Boundedness of Laplacian eigenfunctions on manifolds of infinite volume (Q503441)

Let \((M,g)\) be a Hadamard manifold of dimension \(m\). Let \(\Delta\) be the scalar Laplacian. Suppose that \(f\in C^\infty(M)\) satisfies \(\Delta f=\lambda f\) and that \(f\in L^p(M)\) for some \(p\). The authors show that \(f\) is bounded and give a uniform estimate \(\|f\|_\infty\leq C(p,\lambda,m)\|f\|_p\). In fact the authors establish this result more generally in the context of Riemannian manifolds which have an isoperimetric function \(H\) satisfying some integrability conditions -- in this setting, \(C=C(p,\lambda,H)\).
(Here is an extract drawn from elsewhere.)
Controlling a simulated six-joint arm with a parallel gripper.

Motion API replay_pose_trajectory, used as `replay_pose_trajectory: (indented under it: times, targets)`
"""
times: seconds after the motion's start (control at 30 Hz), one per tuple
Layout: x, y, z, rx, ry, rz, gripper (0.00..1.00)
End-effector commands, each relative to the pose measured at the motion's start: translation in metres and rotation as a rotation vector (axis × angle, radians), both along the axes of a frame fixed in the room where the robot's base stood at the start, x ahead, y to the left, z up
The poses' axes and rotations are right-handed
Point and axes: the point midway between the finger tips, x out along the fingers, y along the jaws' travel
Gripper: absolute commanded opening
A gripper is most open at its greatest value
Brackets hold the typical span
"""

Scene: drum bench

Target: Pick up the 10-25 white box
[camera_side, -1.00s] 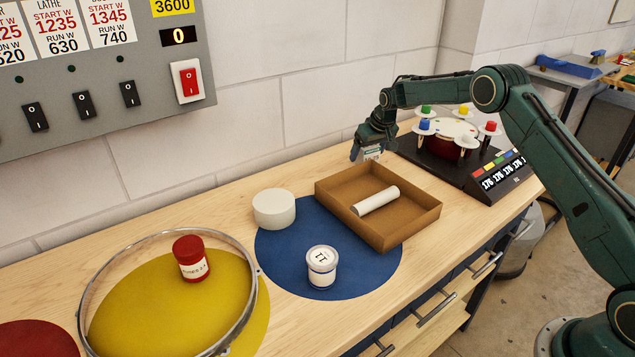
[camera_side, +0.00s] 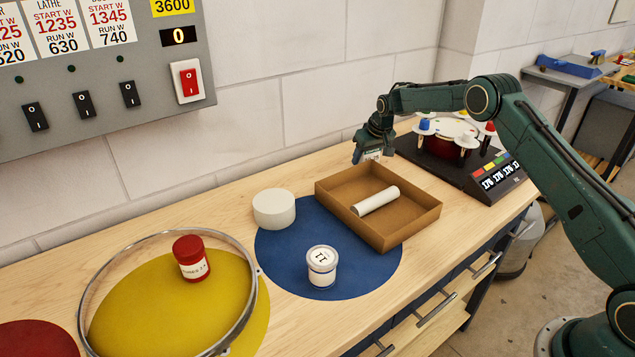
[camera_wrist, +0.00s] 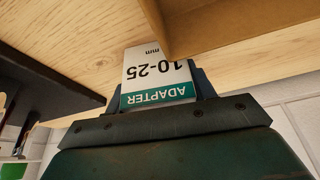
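The 10-25 white box (camera_wrist: 157,78), with a green ADAPTER band, is between the fingers of my gripper (camera_wrist: 160,88) in the wrist view. A dark finger shows close on each side of it. I cannot tell whether both fingers press on it. In the side view my gripper (camera_side: 370,150) points down just behind the brown open tray (camera_side: 410,235). The box (camera_side: 373,155) shows as a small pale patch at the fingertips, mostly hidden. I cannot tell whether its base touches the bench.
The tray holds a white cylinder (camera_side: 376,200). A round white block (camera_side: 274,209) and a white-lidded jar (camera_side: 322,267) stand on the blue disc. A red jar (camera_side: 191,258) stands by a metal hoop (camera_side: 250,325).

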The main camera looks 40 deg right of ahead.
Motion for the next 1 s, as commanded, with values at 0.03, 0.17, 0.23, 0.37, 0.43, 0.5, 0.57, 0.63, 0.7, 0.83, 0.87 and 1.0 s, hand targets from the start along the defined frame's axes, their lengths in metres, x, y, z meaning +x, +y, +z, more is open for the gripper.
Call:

They exhibit a manifold to which their result applies but for which general inequalities of the form \(\|u\|_p\leq C(p,\tilde p)\|\nabla u\|_{\tilde p}\) do not hold for any \(p\geq1\) and \(\tilde p\geq1\). They impose no constraint on the volume of \((M,g)\) and thus their results generalize previous results of \textit{A. Cianchi} and \textit{V. G. Maz'ya} [Am. J. Math. 135, No. 3, 579--635 (2013; Zbl 1280.58018)] who investigated non-compact manifolds of finite volume.